OBJECTIVE: Pick out each line containing the string "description" and copy it.

LISTED ENTRIES:
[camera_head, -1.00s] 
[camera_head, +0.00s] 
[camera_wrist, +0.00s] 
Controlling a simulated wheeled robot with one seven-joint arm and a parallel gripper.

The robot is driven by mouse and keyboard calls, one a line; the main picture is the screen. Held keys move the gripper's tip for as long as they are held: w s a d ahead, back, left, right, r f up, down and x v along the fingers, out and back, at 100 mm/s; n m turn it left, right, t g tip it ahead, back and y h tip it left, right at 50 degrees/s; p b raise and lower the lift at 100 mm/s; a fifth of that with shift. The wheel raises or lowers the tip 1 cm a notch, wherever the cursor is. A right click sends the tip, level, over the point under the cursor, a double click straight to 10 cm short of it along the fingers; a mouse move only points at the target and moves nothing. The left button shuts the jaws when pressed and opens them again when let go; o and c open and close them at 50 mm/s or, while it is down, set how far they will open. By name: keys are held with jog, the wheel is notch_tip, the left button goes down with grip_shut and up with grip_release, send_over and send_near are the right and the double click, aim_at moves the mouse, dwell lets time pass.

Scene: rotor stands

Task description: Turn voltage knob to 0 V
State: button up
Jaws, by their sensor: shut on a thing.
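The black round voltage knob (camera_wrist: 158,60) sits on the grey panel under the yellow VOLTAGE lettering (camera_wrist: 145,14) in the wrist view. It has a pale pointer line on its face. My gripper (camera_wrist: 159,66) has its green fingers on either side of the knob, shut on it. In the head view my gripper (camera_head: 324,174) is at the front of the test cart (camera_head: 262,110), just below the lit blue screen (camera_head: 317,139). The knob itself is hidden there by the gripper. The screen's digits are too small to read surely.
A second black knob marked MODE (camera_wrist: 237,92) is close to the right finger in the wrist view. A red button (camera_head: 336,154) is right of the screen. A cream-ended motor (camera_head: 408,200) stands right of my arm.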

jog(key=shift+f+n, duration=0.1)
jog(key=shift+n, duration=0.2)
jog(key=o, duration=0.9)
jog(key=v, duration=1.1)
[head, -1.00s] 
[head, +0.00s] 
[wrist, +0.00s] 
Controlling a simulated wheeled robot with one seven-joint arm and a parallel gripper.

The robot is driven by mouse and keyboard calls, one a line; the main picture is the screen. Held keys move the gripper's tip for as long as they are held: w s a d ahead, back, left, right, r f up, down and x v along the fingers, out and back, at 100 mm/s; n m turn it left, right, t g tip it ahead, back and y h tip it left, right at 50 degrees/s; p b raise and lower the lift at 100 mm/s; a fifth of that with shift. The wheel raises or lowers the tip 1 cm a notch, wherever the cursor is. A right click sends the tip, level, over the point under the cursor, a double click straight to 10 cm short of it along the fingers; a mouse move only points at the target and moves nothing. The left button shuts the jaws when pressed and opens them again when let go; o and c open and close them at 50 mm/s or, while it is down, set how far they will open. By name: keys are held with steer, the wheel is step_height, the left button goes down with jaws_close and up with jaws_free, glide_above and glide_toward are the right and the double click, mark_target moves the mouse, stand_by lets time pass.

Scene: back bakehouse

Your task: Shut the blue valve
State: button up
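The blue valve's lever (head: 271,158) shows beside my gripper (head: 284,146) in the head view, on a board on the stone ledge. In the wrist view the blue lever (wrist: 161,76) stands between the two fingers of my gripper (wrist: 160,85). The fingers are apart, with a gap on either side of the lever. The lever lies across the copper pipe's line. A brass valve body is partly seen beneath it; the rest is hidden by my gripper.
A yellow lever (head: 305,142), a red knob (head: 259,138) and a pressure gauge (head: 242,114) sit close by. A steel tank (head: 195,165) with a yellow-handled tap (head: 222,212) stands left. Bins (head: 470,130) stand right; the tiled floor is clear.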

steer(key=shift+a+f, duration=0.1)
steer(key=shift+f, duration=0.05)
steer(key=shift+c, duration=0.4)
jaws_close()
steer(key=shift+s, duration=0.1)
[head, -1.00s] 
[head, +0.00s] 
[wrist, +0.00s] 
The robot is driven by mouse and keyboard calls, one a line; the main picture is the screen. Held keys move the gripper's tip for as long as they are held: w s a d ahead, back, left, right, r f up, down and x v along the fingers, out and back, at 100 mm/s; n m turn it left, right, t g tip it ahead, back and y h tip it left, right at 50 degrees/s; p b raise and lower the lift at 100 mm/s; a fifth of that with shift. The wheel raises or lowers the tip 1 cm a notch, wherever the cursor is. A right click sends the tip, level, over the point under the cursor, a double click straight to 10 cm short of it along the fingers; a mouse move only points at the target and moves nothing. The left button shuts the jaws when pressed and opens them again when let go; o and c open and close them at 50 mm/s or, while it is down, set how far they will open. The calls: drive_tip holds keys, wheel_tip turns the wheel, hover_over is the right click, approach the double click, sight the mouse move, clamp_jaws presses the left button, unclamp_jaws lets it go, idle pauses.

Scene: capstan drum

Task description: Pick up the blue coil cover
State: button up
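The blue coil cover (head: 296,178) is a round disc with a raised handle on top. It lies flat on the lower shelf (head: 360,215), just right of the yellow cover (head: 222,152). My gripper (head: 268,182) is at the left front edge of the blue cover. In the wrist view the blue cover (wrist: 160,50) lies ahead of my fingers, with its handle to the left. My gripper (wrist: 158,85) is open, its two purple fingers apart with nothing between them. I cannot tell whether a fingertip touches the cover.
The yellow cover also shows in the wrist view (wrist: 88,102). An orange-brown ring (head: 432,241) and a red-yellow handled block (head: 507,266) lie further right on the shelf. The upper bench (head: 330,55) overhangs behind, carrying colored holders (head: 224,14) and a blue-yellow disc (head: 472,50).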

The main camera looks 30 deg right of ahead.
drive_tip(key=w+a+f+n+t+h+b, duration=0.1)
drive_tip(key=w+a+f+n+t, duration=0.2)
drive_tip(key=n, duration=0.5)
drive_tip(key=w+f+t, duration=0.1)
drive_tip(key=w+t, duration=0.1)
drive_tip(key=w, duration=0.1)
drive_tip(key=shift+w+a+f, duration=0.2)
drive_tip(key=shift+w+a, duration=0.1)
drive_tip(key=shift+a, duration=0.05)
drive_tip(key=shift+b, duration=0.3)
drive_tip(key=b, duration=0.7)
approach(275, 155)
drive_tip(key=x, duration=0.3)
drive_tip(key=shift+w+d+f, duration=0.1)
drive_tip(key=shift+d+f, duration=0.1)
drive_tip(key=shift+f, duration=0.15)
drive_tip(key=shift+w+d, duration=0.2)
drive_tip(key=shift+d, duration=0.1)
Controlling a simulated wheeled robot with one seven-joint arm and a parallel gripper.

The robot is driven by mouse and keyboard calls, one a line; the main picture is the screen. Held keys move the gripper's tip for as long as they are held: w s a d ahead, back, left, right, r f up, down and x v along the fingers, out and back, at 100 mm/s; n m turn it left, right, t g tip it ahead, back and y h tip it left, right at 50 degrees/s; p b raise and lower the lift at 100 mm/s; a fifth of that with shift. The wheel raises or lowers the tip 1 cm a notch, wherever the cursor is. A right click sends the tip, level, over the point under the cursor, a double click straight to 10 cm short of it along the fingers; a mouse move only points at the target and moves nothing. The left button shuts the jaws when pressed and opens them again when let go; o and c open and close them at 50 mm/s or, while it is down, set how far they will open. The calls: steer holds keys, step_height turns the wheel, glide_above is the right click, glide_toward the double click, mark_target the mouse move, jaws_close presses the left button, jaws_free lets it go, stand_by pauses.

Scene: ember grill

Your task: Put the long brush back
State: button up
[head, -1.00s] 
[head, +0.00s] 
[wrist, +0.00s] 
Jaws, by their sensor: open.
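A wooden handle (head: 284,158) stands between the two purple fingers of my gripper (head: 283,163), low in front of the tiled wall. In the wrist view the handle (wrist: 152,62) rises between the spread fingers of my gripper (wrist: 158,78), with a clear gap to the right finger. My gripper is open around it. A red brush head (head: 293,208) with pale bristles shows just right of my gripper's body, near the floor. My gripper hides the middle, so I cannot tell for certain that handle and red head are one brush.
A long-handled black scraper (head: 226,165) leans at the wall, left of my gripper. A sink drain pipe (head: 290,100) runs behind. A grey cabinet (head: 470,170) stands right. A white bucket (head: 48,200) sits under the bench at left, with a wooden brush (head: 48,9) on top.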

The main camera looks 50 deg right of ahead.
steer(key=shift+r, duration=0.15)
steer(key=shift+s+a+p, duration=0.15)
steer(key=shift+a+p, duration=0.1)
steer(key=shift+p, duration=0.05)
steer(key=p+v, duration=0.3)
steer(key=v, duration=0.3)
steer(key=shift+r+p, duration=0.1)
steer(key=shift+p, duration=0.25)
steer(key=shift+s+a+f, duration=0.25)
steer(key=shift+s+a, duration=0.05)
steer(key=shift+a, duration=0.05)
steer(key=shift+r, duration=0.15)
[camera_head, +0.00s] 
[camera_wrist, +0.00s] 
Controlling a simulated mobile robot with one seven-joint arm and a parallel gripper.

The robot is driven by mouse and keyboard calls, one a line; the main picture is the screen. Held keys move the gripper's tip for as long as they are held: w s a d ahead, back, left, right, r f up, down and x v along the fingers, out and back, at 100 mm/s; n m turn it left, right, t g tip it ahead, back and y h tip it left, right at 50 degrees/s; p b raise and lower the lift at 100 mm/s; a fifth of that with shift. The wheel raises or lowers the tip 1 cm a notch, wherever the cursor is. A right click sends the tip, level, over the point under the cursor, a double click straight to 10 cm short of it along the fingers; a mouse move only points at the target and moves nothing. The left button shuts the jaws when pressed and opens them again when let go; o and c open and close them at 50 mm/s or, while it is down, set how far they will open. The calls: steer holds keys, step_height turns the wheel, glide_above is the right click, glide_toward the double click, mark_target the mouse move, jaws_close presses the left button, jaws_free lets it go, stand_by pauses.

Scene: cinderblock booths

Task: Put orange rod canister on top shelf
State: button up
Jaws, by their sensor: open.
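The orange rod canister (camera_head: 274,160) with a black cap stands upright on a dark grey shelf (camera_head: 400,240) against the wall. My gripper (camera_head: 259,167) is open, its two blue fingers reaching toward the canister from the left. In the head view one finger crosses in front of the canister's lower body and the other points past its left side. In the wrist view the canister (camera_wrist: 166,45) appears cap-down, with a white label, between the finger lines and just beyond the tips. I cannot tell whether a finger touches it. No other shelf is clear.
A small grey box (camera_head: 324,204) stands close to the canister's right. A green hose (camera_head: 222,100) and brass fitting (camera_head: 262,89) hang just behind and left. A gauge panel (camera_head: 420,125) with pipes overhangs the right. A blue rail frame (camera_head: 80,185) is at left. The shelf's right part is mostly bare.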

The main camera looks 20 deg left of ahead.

FULL SOLUTION:
Task description: Turn voltage knob to 0 V
Task description: Pick up the blue coil cover

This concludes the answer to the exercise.